Start Source material
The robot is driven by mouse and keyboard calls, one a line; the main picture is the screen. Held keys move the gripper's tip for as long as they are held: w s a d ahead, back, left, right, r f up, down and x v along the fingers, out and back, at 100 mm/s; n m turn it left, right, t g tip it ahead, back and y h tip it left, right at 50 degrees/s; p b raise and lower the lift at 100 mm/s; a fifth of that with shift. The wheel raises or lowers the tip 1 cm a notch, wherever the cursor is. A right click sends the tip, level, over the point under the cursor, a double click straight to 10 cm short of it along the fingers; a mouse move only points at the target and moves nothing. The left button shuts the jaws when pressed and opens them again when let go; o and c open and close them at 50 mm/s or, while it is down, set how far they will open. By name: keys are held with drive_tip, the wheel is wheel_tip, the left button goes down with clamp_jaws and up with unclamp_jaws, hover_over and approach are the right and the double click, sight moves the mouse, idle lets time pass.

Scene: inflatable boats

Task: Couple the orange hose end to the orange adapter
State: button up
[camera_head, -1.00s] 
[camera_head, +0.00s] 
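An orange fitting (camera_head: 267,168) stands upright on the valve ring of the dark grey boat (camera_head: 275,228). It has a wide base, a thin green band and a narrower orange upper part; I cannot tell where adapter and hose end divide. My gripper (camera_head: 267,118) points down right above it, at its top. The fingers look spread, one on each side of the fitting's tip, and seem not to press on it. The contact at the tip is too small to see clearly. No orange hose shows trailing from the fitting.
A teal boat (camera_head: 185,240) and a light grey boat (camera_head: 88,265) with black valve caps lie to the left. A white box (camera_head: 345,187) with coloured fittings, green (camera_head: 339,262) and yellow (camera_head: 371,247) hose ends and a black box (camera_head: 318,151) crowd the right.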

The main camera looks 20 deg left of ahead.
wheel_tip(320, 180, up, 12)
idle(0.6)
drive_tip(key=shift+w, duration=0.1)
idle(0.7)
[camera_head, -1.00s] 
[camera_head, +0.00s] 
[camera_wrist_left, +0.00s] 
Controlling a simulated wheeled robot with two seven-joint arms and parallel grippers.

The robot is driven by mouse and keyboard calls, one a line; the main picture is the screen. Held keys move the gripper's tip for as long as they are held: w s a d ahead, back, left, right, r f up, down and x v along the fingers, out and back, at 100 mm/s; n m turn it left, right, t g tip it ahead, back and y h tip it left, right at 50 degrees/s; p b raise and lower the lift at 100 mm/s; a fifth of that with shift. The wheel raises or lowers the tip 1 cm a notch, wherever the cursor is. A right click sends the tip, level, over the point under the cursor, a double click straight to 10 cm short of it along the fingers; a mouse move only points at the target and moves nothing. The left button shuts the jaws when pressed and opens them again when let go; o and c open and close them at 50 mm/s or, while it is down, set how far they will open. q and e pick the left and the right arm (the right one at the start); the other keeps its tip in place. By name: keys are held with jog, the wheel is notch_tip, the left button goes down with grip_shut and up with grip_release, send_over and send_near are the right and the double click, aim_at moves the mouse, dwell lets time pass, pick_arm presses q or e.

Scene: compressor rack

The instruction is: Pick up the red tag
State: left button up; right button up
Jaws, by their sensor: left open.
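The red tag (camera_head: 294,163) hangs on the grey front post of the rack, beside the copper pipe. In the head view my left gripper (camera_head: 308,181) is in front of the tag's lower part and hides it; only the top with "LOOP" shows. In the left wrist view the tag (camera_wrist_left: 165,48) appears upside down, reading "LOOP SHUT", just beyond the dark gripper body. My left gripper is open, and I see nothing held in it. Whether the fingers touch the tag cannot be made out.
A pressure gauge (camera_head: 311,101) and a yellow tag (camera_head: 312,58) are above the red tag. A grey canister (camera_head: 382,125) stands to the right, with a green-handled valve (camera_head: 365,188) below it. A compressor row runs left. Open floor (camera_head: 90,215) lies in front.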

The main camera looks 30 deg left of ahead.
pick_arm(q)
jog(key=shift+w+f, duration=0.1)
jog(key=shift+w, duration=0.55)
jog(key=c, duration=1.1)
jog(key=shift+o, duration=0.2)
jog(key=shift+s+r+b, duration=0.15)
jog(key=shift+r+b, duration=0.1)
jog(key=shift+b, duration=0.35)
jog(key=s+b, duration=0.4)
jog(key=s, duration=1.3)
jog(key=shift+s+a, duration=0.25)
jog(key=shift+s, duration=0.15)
End Source material
From the records above, extract every entry exactly as given.

■ Solution to the problem:
The robot is driven by mouse and keyboard calls, one a line; the main picture is the screen. Held keys move the gripper's tip for as long as they are held: w s a d ahead, back, left, right, r f up, down and x v along the fingers, out and back, at 100 mm/s; n m turn it left, right, t g tip it ahead, back and y h tip it left, right at 50 degrees/s; p b raise and lower the lift at 100 mm/s; a fifth of that with shift. The wheel raises or lowers the tip 1 cm a notch, wherever the cursor is. A right click sends the tip, level, over the point under the cursor, a double click straight to 10 cm short of it along the fingers; a mouse move only points at the target and moves nothing. The left button shuts the jaws when pressed and opens them again when let go; o and c open and close them at 50 mm/s or, while it is down, set how far they will open. By name: keys are held with drive_tip, the wheel is wheel_tip, the left button goes down with clamp_jaws and up with unclamp_jaws, hover_over and approach are the right and the double click, sight moves the mouse, idle lets time pass.

Scene: inflatable boats

Task: Couple the orange hose end to the orange adapter
State: button up
[camera_head, -1.00s] 
[camera_head, +0.00s] 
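An orange fitting (camera_head: 267,168) stands upright on the valve ring of the dark grey boat (camera_head: 275,228). It has a wide base, a thin green band and a narrower orange upper part; I cannot tell where adapter and hose end divide. My gripper (camera_head: 267,118) points down right above it, at its top. The fingers look spread, one on each side of the fitting's tip, and seem not to press on it. The contact at the tip is too small to see clearly. No orange hose shows trailing from the fitting.
A teal boat (camera_head: 185,240) and a light grey boat (camera_head: 88,265) with black valve caps lie to the left. A white box (camera_head: 345,187) with coloured fittings, green (camera_head: 339,262) and yellow (camera_head: 371,247) hose ends and a black box (camera_head: 318,151) crowd the right.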

The main camera looks 20 deg left of ahead.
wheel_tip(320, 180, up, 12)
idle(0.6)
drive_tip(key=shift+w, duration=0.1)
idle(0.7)
[camera_head, -1.00s] 
[camera_head, +0.00s] 
[camera_wrist_left, +0.00s] 
Controlling a simulated wheeled robot with two seven-joint arms and parallel grippers.

The robot is driven by mouse and keyboard calls, one a line; the main picture is the screen. Held keys move the gripper's tip for as long as they are held: w s a d ahead, back, left, right, r f up, down and x v along the fingers, out and back, at 100 mm/s; n m turn it left, right, t g tip it ahead, back and y h tip it left, right at 50 degrees/s; p b raise and lower the lift at 100 mm/s; a fifth of that with shift. The wheel raises or lowers the tip 1 cm a notch, wherever the cursor is. A right click sends the tip, level, over the point under the cursor, a double click straight to 10 cm short of it along the fingers; a mouse move only points at the target and moves nothing. The left button shuts the jaws when pressed and opens them again when let go; o and c open and close them at 50 mm/s or, while it is down, set how far they will open. q and e pick the left and the right arm (the right one at the start); the other keeps its tip in place. By name: keys are held with jog, the wheel is notch_tip, the left button goes down with grip_shut and up with grip_release, send_over and send_near are the right and the double click, aim_at moves the mouse, dwell lets time pass, pick_arm presses q or e.

Scene: compressor rack

The instruction is: Pick up the red tag
State: left button up; right button up
Jaws, by their sensor: left open.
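The red tag (camera_head: 294,163) hangs on the grey front post of the rack, beside the copper pipe. In the head view my left gripper (camera_head: 308,181) is in front of the tag's lower part and hides it; only the top with "LOOP" shows. In the left wrist view the tag (camera_wrist_left: 165,48) appears upside down, reading "LOOP SHUT", just beyond the dark gripper body. My left gripper is open, and I see nothing held in it. Whether the fingers touch the tag cannot be made out.
A pressure gauge (camera_head: 311,101) and a yellow tag (camera_head: 312,58) are above the red tag. A grey canister (camera_head: 382,125) stands to the right, with a green-handled valve (camera_head: 365,188) below it. A compressor row runs left. Open floor (camera_head: 90,215) lies in front.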

The main camera looks 30 deg left of ahead.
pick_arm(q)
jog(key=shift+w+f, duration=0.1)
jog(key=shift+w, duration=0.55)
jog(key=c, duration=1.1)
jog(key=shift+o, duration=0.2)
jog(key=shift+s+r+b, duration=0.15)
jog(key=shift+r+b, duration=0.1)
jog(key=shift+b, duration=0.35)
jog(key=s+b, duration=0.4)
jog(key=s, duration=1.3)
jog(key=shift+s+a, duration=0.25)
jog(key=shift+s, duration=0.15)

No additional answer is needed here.